IF the s&p gets over 1082 if it passes 1100 if it passes 1175
but it certainly Mr Mkt wont get beyond 1250 w/out fundies after the Xmas rally;happens 90% of the time..
NO-don't fight the Fed or the trend!
Why complain? We can't do anything about it. Who's going to listen to a bunch of small, individual investors?
And as investors we must play the hand we are dealt—and that is a dollar infested economy.
For me PEs tell me how popular stocks are—other metrics tell me of value.
But let's say this is a very expensive market. The next question is, after dumping every stock we own, what the hell do you do with the money? Let it sit there while the money-changing termites eat it worthless?
I began buying late last winter until I owned about 20 stocks, and have trimmed down for one reason or the other to 13, mostly foreign stocks.
I would as soon stay in them as run for the bushes.
Besides, I don't see the danger until the money-changers begin sopping up their spillings. When they begin collecting the scraps, that will be the time to begin looking for a hiding place.
> Thanks, Graham. It is clear that this market is a big fraud, being
> funded by crippling the US Dollar. Yes, let's inflate and SCREW
> anyone living on a fixed income. Old people, hell, they don't matter.
> It's better than having to pay our debts.
>
> This is a wonderful lesson to be teaching our children. Let's cheat;
> maybe we'll avoid what we deserve.<
Isn't it a sad state of affairs when what you say is absolutely correct?

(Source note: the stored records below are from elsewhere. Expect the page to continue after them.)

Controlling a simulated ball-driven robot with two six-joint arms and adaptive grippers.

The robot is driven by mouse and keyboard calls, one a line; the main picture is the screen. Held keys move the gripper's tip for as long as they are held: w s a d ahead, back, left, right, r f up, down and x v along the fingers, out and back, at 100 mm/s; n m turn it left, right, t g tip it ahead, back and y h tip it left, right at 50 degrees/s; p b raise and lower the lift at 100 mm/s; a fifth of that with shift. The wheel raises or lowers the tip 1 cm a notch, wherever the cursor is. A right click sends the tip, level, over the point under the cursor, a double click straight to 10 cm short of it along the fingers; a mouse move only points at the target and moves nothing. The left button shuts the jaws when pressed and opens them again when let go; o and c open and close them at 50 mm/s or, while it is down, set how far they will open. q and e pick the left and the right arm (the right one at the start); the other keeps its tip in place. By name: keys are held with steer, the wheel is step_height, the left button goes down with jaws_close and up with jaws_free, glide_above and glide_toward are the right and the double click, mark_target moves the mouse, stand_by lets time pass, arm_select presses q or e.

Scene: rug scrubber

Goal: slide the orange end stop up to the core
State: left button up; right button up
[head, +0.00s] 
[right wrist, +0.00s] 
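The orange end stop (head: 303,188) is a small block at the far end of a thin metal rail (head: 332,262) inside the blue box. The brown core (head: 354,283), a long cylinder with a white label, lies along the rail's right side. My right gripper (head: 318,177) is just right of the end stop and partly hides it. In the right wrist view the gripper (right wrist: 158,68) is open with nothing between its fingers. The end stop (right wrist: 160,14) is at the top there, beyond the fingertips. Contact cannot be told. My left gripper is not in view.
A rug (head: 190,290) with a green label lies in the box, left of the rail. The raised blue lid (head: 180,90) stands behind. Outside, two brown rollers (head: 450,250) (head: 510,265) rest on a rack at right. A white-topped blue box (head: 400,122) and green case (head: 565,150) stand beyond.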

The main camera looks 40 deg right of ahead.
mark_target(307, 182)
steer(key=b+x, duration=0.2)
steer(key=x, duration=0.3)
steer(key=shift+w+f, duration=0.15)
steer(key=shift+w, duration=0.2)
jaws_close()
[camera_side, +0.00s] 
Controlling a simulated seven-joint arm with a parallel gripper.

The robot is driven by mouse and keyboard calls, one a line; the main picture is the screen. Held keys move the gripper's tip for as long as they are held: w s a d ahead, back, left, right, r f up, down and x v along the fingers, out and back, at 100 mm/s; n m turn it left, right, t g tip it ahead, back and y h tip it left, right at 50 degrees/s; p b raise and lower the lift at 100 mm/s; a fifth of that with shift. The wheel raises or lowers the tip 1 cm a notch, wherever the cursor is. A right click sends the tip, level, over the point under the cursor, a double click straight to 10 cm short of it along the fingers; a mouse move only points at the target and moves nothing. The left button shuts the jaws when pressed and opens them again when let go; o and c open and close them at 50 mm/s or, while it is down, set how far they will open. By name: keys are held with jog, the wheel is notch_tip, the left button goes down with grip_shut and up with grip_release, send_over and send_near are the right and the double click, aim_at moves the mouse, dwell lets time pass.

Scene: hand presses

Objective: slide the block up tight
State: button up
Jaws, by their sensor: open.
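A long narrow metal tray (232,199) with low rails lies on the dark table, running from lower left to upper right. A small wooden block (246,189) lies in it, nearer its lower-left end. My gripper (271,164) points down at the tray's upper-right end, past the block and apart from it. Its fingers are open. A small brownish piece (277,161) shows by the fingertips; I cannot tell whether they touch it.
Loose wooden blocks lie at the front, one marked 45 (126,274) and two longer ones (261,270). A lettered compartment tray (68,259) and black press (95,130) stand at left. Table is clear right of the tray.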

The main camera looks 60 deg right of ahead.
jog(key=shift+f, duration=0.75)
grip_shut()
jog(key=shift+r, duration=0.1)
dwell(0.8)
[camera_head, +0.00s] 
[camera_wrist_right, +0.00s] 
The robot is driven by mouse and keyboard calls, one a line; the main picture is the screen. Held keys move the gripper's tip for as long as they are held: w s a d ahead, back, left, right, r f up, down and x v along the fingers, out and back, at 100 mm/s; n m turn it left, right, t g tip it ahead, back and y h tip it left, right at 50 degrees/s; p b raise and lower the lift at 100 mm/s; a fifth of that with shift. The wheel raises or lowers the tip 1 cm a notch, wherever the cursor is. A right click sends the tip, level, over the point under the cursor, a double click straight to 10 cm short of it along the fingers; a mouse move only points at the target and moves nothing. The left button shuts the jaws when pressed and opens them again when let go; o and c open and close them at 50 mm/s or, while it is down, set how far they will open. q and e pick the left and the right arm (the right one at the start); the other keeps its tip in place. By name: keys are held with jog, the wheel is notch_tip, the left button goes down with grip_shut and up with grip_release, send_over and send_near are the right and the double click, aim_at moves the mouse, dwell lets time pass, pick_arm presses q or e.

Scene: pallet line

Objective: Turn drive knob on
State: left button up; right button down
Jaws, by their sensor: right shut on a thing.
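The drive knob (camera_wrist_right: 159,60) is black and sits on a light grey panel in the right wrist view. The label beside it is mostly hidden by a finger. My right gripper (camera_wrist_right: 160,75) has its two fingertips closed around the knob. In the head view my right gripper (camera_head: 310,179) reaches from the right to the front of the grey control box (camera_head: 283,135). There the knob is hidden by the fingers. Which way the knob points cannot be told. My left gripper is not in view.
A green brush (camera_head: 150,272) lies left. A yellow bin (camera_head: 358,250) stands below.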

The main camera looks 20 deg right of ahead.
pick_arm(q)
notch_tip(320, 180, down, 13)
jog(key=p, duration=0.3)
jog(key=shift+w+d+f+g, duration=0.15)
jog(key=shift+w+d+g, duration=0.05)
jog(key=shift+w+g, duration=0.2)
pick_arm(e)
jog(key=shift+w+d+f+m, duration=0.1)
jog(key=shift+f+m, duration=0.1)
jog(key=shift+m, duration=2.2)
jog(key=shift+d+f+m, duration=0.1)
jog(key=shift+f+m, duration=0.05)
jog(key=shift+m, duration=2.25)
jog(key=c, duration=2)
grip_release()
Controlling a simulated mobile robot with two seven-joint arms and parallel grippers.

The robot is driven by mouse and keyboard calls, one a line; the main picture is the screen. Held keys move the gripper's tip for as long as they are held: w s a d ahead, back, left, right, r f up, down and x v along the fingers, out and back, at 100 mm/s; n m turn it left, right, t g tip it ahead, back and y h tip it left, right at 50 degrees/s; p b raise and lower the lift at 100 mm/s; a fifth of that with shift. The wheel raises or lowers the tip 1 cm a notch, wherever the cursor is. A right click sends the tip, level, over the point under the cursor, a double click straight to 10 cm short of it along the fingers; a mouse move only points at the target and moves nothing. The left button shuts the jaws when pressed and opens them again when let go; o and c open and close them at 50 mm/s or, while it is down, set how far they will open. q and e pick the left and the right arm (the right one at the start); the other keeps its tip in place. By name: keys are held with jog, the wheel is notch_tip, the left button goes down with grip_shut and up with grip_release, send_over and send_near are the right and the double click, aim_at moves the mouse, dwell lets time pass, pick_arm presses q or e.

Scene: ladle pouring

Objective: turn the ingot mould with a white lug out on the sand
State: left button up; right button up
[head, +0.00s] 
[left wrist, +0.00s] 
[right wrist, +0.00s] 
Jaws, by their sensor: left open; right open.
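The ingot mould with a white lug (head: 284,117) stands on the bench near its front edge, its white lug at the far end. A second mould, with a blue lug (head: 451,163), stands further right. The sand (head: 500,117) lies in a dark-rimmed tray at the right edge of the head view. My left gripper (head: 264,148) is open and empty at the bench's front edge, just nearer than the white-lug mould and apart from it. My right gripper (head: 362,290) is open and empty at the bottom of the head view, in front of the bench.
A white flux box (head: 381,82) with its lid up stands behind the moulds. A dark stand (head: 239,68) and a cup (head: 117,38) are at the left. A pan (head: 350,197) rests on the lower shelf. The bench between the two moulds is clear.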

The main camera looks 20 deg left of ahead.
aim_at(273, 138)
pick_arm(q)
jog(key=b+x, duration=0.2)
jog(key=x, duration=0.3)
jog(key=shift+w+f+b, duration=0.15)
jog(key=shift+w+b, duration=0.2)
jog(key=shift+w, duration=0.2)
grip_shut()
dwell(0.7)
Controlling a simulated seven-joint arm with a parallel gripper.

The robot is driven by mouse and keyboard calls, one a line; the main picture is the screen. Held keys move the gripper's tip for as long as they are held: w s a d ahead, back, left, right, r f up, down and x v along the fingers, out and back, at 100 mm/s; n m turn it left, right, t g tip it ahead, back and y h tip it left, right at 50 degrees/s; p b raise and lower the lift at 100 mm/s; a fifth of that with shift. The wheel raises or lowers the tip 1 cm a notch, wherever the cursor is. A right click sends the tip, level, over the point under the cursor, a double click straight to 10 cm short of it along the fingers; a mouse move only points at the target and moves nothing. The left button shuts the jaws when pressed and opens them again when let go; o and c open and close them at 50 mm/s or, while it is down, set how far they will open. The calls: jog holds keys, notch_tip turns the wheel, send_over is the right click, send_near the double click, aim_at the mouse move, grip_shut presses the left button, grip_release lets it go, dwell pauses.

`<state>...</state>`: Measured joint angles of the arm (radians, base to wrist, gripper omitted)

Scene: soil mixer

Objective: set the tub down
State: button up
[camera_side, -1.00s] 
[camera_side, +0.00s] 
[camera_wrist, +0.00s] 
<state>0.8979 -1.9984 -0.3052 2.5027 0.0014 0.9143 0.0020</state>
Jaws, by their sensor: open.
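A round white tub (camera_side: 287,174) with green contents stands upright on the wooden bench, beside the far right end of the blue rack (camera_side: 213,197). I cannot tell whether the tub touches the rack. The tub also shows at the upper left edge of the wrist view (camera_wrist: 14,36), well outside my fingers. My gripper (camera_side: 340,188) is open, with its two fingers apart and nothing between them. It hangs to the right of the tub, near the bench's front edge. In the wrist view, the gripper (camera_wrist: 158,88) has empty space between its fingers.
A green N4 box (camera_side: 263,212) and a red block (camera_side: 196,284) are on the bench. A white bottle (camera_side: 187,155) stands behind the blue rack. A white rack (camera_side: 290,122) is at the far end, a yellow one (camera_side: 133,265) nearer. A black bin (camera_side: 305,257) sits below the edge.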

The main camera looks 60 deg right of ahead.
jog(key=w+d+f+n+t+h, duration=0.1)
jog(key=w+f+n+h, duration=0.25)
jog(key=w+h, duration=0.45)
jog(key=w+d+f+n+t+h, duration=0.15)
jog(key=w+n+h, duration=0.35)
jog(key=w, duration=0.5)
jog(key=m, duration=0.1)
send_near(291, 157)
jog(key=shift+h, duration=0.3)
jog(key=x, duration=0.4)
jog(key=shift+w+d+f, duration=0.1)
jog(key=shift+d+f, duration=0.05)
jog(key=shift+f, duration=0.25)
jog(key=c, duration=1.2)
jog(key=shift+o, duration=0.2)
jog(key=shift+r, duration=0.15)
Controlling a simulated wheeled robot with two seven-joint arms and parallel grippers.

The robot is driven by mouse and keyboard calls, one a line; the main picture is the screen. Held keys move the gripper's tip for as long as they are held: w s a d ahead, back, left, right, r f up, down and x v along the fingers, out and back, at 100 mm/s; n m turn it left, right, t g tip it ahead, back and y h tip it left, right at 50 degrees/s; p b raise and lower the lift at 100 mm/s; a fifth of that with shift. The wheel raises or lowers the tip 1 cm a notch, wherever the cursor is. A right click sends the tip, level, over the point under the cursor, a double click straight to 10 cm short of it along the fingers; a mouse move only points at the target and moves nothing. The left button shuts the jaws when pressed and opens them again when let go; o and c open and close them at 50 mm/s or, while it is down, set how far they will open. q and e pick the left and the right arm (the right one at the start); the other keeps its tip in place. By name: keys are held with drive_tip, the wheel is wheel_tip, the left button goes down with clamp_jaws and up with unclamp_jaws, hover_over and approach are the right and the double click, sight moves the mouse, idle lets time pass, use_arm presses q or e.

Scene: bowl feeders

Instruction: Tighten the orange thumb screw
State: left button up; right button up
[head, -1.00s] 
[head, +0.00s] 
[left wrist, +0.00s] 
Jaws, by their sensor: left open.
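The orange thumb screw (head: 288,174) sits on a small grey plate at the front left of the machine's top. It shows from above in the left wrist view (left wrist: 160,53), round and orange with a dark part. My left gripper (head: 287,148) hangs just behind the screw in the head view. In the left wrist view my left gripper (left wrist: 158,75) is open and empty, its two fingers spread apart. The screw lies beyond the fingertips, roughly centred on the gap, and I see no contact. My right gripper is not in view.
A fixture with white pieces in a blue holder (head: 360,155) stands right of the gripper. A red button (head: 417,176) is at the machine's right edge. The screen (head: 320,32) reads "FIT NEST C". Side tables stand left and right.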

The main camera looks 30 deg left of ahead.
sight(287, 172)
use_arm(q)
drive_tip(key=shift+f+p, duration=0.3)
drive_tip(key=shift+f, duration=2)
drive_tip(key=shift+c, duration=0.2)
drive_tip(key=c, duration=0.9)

The attitude of the banking elite (and I use that word "elite" with utter contempt) is exactly as you describe... criminal beyond anything ever seen on this planet at any time in past history. Will they eventually pay for their sins? You have no idea how badly I want to see them held accountable. I've even found religion one more time, just for this purpose.
I am watching fixed income market closely as if the Treasurys plunge we will have the exact same situation like 1987 crash: falling dollar and rising yields.
It does not make sense for this market at this level, but market can be irrational as long as it wants. What triggers the reversal is unknown, I am just hoping it is not the dollar.